> _Problem requirements_
The answer is one number: how many lines in the data below hold "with".

## Begin Dataset section

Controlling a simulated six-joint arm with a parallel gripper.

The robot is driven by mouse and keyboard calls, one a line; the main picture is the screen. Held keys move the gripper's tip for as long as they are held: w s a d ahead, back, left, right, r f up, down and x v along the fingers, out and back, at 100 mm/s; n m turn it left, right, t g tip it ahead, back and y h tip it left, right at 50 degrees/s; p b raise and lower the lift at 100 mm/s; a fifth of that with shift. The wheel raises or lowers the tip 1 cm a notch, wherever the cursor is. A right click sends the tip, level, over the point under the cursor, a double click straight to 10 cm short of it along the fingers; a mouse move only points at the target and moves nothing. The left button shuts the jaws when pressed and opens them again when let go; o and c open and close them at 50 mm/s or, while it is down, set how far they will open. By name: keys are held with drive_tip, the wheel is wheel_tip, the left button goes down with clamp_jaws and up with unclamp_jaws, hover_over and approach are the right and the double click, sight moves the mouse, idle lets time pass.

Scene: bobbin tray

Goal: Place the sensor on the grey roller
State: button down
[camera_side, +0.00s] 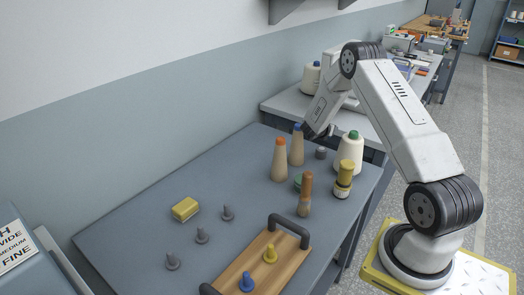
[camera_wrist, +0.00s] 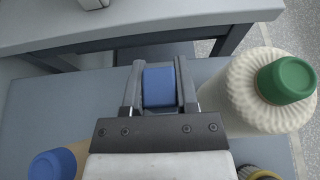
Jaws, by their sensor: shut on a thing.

## End Dataset section

> _The reply_
2